Pages

ANOMALI PENDIDIKAN


Anomali. Barangkali begitulah tepatnya menyebut ketidaknormalan sistem dan proses dalam dunia pendidikan kita. Karena, belum lekang diingatan kita tentang seorang murid –Yondi Handitya- yang mengadukan sekolahnya ke Lembaga Bantuan Hukum (LBH) di Yogyakarta terkait kelulusannya yang dianulir secara sepihak (terlepas dari tepat atau tidaknya keputusan tersebut, setidaknya menggambarkan bahwa belum ada regulasi yang jelas terhadap sistem dan pelaksanaan pendidikan di negeri ini). Ada juga kasus serupa yang memperlihatkan kenyataan bahwa akses pendidikan di negeri ini sebenarnya memang mahal. Sampai-sampai orang tua si murid harus menjual satu-satunya alat penyambung hidup keluarganya; Becak, hanya untuk membayar tunggakan iuran sekolah anaknya yang bersekolah di Madrasah Aliyah Negeri (MAN) Rembang, Jawa Tengah. Semula anaknya tidak boleh mengikuti kegiatan pembelajaran di sekolah tersebut pada hari pertama tahun ajaran 2010-2011 karena masih menunggak iuran sebesar Rp 865.000. Tapi sekarang sudah diperbolehkan dengan catatan tetap harus melunasinya dan tidak mengulangi hal serupa itu lagi. “Sampai tahun ajaran baru ini saja, saya baru mampu mengangsur Rp 400.000 dari kewajiban membayar iuran sekolah sebesar Rp 1.265.000 tahun ajaran lalu” (seperti dikutip dari Metrotvnews.com; Senin 12 Juli 2010).
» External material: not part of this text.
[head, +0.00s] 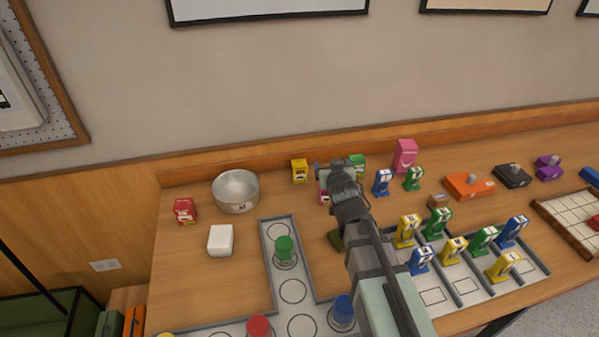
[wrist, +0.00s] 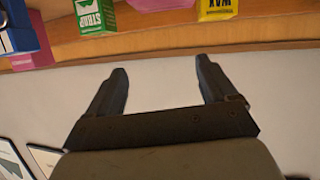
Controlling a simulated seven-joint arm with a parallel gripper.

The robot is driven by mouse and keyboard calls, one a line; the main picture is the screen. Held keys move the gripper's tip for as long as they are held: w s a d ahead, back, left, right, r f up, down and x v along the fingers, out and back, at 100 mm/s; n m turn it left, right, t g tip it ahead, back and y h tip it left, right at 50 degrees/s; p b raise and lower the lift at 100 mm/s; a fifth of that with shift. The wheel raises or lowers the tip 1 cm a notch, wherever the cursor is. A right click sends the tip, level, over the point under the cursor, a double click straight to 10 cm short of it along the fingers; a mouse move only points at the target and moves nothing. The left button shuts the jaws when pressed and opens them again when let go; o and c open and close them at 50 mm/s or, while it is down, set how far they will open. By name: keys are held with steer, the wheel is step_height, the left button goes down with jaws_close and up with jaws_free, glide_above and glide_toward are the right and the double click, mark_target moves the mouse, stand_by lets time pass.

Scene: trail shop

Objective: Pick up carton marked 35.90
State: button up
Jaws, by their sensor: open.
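Several small cartons stand along the back of the table: a red carton (head: 185,211), a yellow carton (head: 299,171), a pink carton (head: 323,197), a green carton (head: 358,165) and a larger pink carton (head: 405,156). I cannot read 35.90 on any of them. My gripper (head: 336,168) is above the back of the table, partly covering the small pink carton. In the wrist view my gripper (wrist: 162,66) is open and empty, facing the wall. A green carton (wrist: 96,14) and a yellow carton (wrist: 217,8) show at that view's top edge, apart from the fingers.
A metal bowl (head: 236,190) and a white block (head: 220,240) are on the left. A grey track (head: 265,245) holds coloured pieces. Blue, green and yellow stands (head: 453,249) fill the right. Orange (head: 470,186) and black (head: 511,175) items lie further back. The wall rises close behind.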

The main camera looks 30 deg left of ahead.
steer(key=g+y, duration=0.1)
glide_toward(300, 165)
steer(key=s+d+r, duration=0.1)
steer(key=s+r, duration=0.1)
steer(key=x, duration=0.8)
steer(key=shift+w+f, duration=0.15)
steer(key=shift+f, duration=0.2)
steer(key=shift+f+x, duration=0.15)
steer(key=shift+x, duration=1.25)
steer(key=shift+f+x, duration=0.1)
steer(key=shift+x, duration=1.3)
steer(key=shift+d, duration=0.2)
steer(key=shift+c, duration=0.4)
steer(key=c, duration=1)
Ini sangat menggelikan sekaligus mengkhawatirkan, karena sangat jelas bahwa niatan pemerintah dalam kampanye ‘sekolah gratis’ nya benar-benar hanyalah sebuah bualan kosong dan bodoh. Terlihat jelas realitanya dari kasus tersebut yang mana pihak sekolah sebagai perpanjangan tangan pemerintah bukannya memberikan keringanan dengan membebaskan murid yang tidak mampu, malah tetap menekankan untuk ‘melunasinya dan berharap tidak akan diulangi lagi (penundaan pembayaran iuran oleh murid tersebut-Pen)’. Padahal untuk makan besok saja keluarga tersebut sudah bingung. Karena becak yang menjadi sumber utama pencahariannya sudah terpaksa di jual untuk melunasi tunggakan iuran sekolah tersebut.
Kini, kita mendengar lagi kasus yang lebih mengerikan. Bahkan lebih dahsyat dari dua contoh sebelumnya. Yaitu Muhamad Basir, anak berusia 11 tahun, bunuh diri dengan cara mengantung dirinya sendiri karena keinginan untuk bersekolah tak diwujudkan orang tuanya karena ketiadaan biaya (Metrotvnews.com; Kamis 15 Juli 2010). Padahal pemerintah punya program Bantuan Operasional Sekolah (BOS) dan anggaran pendidikan yang digelontorkan mencapai 20 % dari APBN untuk membantu penyelenggaraan pendidikan. Tapi ternyata semua itu tidak sesuai harapan, malah semakin memperburuk citra pendidikan itu sendiri. Ini tentunya menjawab langsung dari kampanye ‘sekolah gratis’ yang gencar di lakukan pemerintah selama ini yang ternyata memang Mustahil.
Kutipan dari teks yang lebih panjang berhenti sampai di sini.